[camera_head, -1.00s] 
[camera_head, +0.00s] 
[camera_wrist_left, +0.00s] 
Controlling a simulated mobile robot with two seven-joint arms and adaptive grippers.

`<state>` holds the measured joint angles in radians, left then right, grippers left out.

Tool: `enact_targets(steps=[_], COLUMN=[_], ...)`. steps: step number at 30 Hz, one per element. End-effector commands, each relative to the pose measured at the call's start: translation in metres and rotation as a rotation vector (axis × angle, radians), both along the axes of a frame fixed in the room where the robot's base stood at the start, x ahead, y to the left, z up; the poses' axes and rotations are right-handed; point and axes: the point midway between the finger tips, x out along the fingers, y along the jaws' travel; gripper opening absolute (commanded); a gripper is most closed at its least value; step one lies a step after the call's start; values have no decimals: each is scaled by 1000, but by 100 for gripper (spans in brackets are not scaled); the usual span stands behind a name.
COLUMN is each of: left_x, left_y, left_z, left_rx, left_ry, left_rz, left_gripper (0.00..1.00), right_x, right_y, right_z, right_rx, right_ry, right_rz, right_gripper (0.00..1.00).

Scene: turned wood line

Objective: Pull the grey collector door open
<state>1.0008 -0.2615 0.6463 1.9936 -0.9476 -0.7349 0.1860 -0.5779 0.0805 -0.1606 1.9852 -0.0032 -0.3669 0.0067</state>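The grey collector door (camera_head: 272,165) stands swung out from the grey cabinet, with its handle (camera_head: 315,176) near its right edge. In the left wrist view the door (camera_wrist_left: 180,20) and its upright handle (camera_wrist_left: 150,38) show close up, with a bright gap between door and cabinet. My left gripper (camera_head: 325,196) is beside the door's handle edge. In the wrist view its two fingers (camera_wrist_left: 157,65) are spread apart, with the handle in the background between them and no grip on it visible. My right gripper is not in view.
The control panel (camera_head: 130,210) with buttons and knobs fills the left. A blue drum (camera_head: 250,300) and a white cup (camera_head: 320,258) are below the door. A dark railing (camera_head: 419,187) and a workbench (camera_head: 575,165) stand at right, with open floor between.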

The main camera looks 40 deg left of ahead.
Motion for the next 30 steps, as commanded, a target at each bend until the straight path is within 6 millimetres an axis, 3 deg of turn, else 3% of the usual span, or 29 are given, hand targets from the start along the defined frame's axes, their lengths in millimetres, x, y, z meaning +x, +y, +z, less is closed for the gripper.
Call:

- [GIVEN REQUEST]
Word for word, quote all of the data above.

- [FULL RESPONSE]
[camera_head, -1.00s] 
[camera_head, +0.00s] 
[camera_wrist_left, +0.00s] 
Controlling a simulated mobile robot with two seven-joint arms and adaptive grippers.

`<state>` holds the measured joint angles in radians, left then right, grippers left out.

Tool: `enact_targets(steps=[_], COLUMN=[_], ...)`. steps: step number at 30 Hz, one per element. End-effector commands, each relative to the pose measured at the call's start: translation in metres and rotation as a rotation vector (axis × angle, radians), both along the axes of a frame fixed in the room where the robot's base stood at the start, x ahead, y to the left, z up; the poses' axes and rotations are right-handed; point and axes: the point midway between the finger tips, x out along the fingers, y along the jaws' travel; gripper opening absolute (commanded); a gripper is most closed at its least value; step one lies a step after the call's start; values have no decimals: each is scaled by 1000, but by 100 for gripper (spans in brackets are not scaled); the usual span stands behind a name.
COLUMN is each of: left_x, left_y, left_z, left_rx, left_ry, left_rz, left_gripper (0.00..1.00), right_x, right_y, right_z, right_rx, right_ry, right_rz, right_gripper (0.00..1.00).

Scene: turned wood line

Objective: Pull the grey collector door open
<state>1.0008 -0.2615 0.6463 1.9936 -0.9476 -0.7349 0.1860 -0.5779 0.0805 -0.1606 1.9852 -0.0032 -0.3669 0.0067</state>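The grey collector door (camera_head: 272,165) stands swung out from the grey cabinet, with its handle (camera_head: 315,176) near its right edge. In the left wrist view the door (camera_wrist_left: 180,20) and its upright handle (camera_wrist_left: 150,38) show close up, with a bright gap between door and cabinet. My left gripper (camera_head: 325,196) is beside the door's handle edge. In the wrist view its two fingers (camera_wrist_left: 157,65) are spread apart, with the handle in the background between them and no grip on it visible. My right gripper is not in view.
The control panel (camera_head: 130,210) with buttons and knobs fills the left. A blue drum (camera_head: 250,300) and a white cup (camera_head: 320,258) are below the door. A dark railing (camera_head: 419,187) and a workbench (camera_head: 575,165) stand at right, with open floor between.

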The main camera looks 40 deg left of ahead.
Motion for the next 30 steps, as commanded, a target at each bend until the straight path is within 6 millimetres an axis, 3 deg of turn, else 3% of the usual span, or 29 are given, hand targets from the start along the defined frame's axes, their lengths in millimetres, x, y, z meaning +x, +y, +z, less is closed for the gripper.
Call:

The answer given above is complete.